The request: Report all lines from the entries below in which "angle" appears.

▽

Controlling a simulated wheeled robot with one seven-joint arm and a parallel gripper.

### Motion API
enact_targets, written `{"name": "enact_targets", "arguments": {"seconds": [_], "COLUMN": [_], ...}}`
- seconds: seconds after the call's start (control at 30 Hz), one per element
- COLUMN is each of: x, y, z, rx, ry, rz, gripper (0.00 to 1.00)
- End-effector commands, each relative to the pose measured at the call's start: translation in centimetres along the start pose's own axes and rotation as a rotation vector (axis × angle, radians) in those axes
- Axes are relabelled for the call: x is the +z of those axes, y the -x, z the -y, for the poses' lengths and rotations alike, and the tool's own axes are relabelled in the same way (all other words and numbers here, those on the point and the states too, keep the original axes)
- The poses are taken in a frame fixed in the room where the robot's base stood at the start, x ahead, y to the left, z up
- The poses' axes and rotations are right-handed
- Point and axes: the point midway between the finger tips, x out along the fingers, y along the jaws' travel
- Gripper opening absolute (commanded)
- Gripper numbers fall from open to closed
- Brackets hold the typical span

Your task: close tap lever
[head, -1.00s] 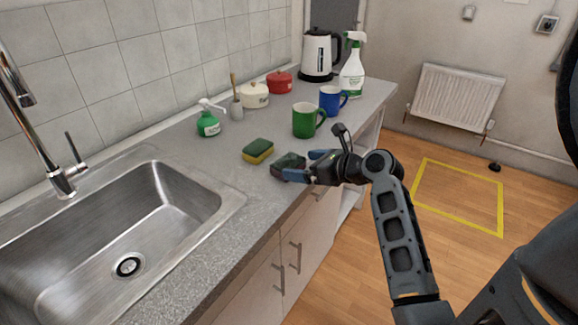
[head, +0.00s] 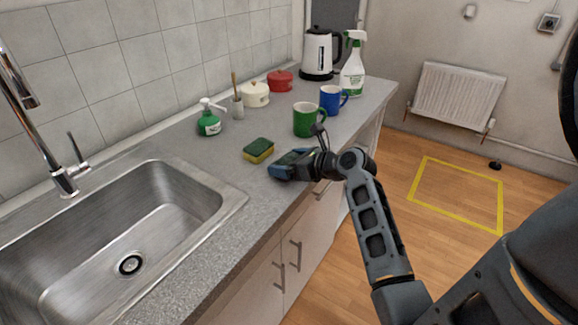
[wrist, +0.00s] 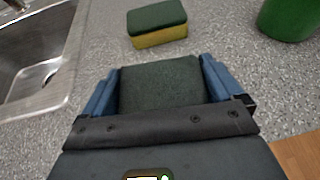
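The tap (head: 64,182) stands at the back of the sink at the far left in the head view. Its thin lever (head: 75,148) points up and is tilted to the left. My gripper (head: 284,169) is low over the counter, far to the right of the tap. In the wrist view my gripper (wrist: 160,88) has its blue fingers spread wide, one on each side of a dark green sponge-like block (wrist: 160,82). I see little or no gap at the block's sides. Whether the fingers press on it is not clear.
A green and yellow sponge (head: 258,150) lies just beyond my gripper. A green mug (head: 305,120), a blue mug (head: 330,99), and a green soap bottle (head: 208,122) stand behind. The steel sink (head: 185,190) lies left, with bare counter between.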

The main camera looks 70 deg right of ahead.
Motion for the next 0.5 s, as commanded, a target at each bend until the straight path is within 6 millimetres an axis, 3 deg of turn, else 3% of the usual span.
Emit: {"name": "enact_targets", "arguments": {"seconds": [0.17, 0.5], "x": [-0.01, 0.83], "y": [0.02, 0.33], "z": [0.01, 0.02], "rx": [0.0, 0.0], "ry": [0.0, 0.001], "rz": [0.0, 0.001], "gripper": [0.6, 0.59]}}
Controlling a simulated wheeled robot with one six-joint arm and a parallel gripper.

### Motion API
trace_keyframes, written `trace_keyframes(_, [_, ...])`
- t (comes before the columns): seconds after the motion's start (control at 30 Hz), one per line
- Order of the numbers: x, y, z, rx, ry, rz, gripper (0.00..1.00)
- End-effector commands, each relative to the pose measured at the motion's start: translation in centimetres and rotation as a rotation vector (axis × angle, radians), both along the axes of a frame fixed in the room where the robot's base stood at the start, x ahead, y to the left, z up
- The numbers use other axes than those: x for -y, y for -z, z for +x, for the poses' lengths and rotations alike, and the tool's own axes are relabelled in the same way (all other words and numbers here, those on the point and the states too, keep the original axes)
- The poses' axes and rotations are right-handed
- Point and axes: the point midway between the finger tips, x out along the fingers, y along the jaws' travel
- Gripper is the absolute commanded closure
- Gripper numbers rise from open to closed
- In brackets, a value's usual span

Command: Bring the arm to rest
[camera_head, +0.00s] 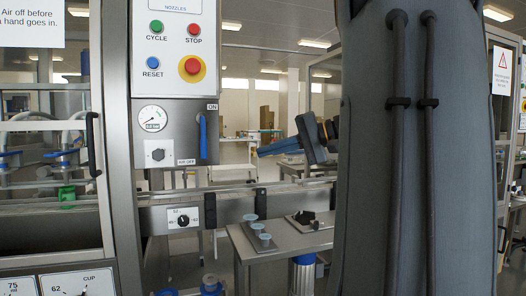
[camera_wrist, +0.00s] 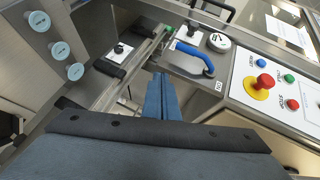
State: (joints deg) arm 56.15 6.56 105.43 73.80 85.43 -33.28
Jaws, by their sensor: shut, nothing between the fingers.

△

Final result:
- End-effector commands, each relative to the pose measured at the call's start: translation in centimetres along the start pose's own axes and rotation as a rotation vector (axis × angle, radians) in those axes
- End-effector commands, each relative to the pose measured at the motion's start: translation in centimetres and rotation as a rotation vector (axis × angle, radians), both along the axes of a frame fixed in the room where the robot's base stood at the start, x ahead, y to the left, z up

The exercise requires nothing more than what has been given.